Ia menyebutkan, telah membawa empat alat bukti transaksi pengiriman dana atau transfer dan bukti percakapan aplikasi pesan pendek.
Percakapan itu menunjukan bahwa Eddy Hiariej memiliki hubungan dengan dua orang tersebut.
"Sehingga terkonfirmasi bahwa dana yang masuk ke rekening yang bernama YAR dan YAM adalah terkonfirmasi sebagai orang yang disuruh atau terafiliasi dengan dirinya," ungkapnya.
Kemudian, peristiwa kedua, yakni adanya pemberian dana tunai sejumlah Rp3 miliar pada Agustus 2022 dalam pecahan dolar AS yang diterima oleh Yosie.
"Diduga (pemberian uang) atas arahan saudara Wamen EOSH. Pemberian diberikan oleh saudara HH, Direktur Utama PT Citra Lampia Mandiri (PT CLM)," kata Sugeng.
Sugeng pun menduga pemberian uang Rp3 miliar itu terkait permintaan bantuan pengesahan badan hukum PT CLM oleh Direktorat Jenderal Administrasi Hukum Umum Kemenkumham.
Lalu, pengesahan badan hukum PT CLM justru dihapus pada 13 September 2022.
Alhasil, sambung Sugeng, justru muncul pengesahan susunan direksi baru PT CLM dengan seseorang berinisial ZAS sebagai direktur utama (dirut).
Dalam hal ini, Sugeng mengatakan ZAS dan HH tengah bersengketa kepemilikan saham PT CLM, tetapi HH sudah ditahan oleh Polda Sulawesi Selatan.
"Jadi, saudara HH sebagai pemilik IUP menjadi kecewa sehingga melalui saksi advokat berinisial A menegur saudara Wamen EOSH, 'tindakan Anda tidak terpuji, bakik badan lah gitu ya'," kata Sugeng.
Lalu, terkait pemberian uang dengan total Rp7 miliar itu, Sugeng mengatakan justru dikembalikan oleh Yogi ke PT CLM via transfer.
Akibat pengembalian ini, Sugeng menduga memang ada upaya gratifikasi terhadap Eddy.
"Apa artinya?
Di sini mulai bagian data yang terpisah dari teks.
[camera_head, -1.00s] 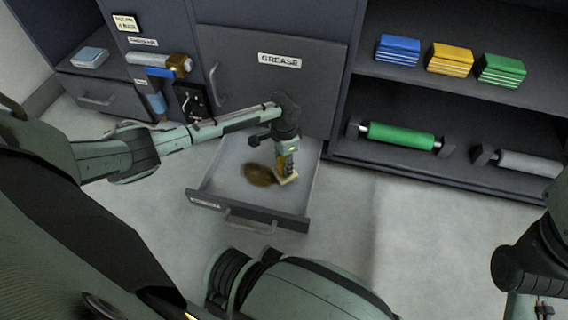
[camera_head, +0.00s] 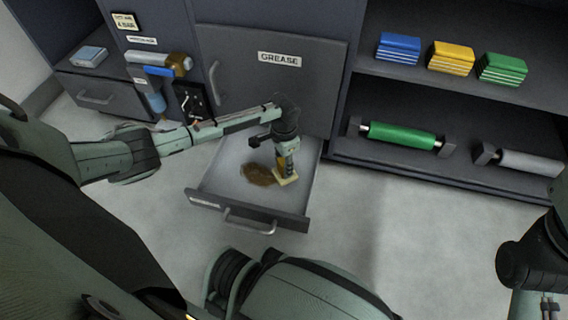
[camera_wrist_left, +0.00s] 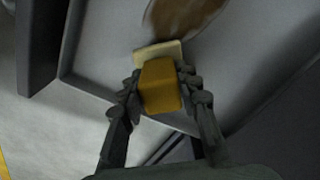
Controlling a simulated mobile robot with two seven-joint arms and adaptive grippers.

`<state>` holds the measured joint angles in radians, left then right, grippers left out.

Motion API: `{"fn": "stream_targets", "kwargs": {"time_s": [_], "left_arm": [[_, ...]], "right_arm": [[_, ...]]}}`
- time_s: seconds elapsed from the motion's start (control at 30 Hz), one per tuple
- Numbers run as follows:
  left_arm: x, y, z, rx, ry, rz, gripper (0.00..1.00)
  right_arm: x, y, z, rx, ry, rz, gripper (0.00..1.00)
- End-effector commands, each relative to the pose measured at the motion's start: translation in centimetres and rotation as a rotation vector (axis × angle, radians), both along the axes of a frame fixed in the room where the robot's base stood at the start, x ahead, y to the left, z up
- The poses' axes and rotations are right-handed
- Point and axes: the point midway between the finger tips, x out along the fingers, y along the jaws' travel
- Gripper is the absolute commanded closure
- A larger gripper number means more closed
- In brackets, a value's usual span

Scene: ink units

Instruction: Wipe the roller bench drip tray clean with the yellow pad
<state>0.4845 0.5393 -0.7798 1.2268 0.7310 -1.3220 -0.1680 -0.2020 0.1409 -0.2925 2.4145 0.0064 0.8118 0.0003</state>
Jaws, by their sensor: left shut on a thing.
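The drip tray (camera_head: 222,178) is a pulled-out grey drawer at the foot of the cabinet. A brown stain (camera_head: 260,175) lies on its floor, left of the pad; part of it shows at the top of the left wrist view (camera_wrist_left: 182,14). My left gripper (camera_head: 287,163) points down into the tray, shut on the yellow pad (camera_head: 286,180). In the left wrist view, the pad's yellow block (camera_wrist_left: 160,86) sits between both fingers, with a pale flat base beyond it, close to the stain. The pad appears to be at the tray floor; exact contact is unclear.
A closed panel labelled GREASE (camera_head: 280,60) stands directly behind the tray. At right, a shelf holds blue, yellow (camera_head: 451,57) and green blocks, above a green roller (camera_head: 402,136) and a grey roller (camera_head: 530,162). Open floor (camera_head: 420,230) lies right of the tray.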

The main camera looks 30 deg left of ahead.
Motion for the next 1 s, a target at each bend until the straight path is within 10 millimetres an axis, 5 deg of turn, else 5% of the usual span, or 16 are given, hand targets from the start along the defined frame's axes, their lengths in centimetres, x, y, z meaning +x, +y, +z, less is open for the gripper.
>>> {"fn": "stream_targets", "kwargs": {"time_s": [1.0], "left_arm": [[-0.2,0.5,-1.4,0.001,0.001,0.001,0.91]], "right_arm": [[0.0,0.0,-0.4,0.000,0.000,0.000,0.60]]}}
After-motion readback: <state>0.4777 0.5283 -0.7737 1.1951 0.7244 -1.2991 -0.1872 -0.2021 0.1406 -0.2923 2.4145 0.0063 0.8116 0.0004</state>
Yang penerimaan tunai Rp 3 miliar terkonfirmasi diakui. Tetapi, pada tanggal 17 Oktober pukul 14.36 dikirim kembali oleh PT CLM ke rekening bernama YAM, Aspri juga dari saudara Wamen EOSH, itu perbuatan kedua," beber Sugeng.
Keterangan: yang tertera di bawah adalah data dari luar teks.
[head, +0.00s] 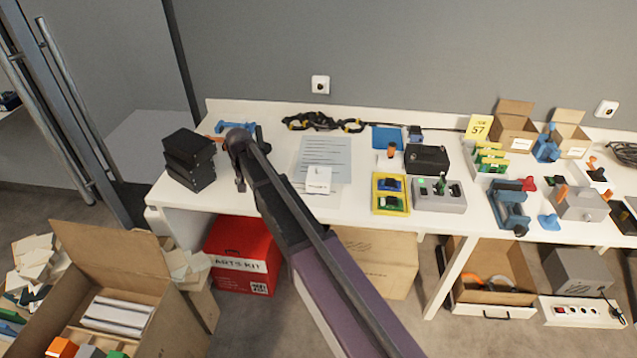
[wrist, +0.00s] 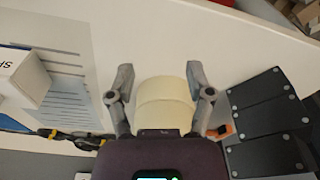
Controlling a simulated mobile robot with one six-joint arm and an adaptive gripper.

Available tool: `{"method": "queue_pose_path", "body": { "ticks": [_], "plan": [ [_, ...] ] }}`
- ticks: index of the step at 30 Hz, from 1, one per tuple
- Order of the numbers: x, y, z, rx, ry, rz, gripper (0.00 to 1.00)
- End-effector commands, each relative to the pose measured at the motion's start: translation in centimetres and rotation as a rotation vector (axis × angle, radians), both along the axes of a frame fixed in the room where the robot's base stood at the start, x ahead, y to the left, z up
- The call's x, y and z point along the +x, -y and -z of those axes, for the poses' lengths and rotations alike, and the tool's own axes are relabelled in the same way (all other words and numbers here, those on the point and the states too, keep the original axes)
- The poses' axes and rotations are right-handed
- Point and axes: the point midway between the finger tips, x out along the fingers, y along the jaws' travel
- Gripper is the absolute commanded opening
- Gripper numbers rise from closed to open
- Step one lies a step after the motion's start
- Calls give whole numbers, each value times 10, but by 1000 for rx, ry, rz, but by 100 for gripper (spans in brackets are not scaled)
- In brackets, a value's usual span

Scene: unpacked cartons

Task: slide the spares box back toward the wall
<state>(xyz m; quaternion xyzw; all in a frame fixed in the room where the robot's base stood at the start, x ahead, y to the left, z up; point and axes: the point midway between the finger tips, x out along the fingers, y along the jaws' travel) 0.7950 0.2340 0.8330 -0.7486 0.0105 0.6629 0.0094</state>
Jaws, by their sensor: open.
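The spares box is a small white carton (head: 318,180) standing on printed sheets on the white table, right of my arm in the head view. In the wrist view the white box (wrist: 22,76) is at the left edge, cut off, with the letters "SP" visible. My gripper (wrist: 162,85) is open, its fingers apart, to one side of the box and not touching it. A cream rounded object (wrist: 166,103) shows between the fingers; I cannot tell whether they touch it. In the head view my gripper (head: 240,182) points down between the black boxes and the sheets.
Stacked black boxes (head: 189,160) stand left of my gripper. Behind the spares box lie the sheets (head: 325,155) and a black-yellow strap (head: 323,122) near the wall. Yellow tray (head: 390,194) and grey switch box (head: 438,196) are to its right.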

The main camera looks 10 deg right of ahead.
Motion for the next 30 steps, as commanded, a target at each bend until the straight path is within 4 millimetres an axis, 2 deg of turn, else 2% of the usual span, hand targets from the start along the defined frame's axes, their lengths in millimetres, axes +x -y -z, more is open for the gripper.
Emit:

Selanjutnya, peristiwa terakhir terkait adanya komunikasi antara Helmut dan Eddy yang disebut Sugeng meminta agar Yogi dan Yosi ditempatkan sebagai Komisaris PT CLM.
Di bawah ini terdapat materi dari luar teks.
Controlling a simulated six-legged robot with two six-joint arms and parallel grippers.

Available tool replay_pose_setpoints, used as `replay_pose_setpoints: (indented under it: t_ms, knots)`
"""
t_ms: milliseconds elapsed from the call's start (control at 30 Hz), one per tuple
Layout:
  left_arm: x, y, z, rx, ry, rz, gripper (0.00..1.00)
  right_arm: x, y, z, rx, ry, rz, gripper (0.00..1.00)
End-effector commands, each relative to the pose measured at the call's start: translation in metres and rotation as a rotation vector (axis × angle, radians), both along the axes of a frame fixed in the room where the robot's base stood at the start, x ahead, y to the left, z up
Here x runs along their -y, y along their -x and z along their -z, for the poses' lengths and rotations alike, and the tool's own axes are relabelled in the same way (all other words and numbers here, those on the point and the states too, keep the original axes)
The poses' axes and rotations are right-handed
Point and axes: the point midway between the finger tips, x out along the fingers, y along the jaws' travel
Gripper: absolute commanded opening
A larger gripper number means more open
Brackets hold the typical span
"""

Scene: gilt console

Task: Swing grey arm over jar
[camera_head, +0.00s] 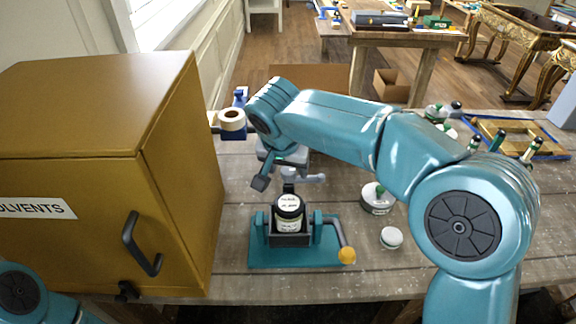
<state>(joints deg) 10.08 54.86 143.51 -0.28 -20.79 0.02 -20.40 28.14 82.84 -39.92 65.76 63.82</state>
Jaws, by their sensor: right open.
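A small jar (289,209) with a dark lid rim and white label stands upright in a dark holder on a teal base (262,258). A grey arm (340,231) with an orange ball knob (347,255) at its lower end sits at the right side of this fixture, beside the jar and not over it. My left gripper is out of view; only part of my left arm shows at the lower left.
A tan cabinet (95,110) labelled "SOLVENTS", with a dark handle (140,245), blocks the left side. A lidded container (377,200) and a small white round piece (391,238) lie right of the fixture. A tape roll (231,119) sits behind. The right bench has a wooden frame (520,138).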

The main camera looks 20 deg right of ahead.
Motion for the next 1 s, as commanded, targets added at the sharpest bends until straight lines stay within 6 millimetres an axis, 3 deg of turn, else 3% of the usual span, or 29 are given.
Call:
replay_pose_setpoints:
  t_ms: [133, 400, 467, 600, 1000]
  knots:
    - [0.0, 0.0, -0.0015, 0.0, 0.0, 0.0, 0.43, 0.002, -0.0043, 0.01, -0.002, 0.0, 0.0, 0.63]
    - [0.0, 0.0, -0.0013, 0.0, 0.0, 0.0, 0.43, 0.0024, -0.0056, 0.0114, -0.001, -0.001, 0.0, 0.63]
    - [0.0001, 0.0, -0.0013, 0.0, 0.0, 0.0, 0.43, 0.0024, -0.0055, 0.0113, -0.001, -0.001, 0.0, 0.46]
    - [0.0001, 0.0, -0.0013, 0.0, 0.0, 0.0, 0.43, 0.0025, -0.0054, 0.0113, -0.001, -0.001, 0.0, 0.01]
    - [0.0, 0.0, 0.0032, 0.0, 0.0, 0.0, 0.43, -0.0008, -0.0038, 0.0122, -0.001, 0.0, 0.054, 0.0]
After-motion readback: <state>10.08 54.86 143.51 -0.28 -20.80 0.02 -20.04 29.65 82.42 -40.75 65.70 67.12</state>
"Kemudian diakomodasi dengan adanya akta notaris. Satu orang yang tercantum, saudara YAR. Ini aktanya ya. Jadi, ada tiga perbuatan. Uang Rp4 miliar, Rp3 miliar kemudian permintaan tercantum. Ini bukti-bukti yang kami lampirkan dalam laporan kami ke KPK," pungkas Sugeng.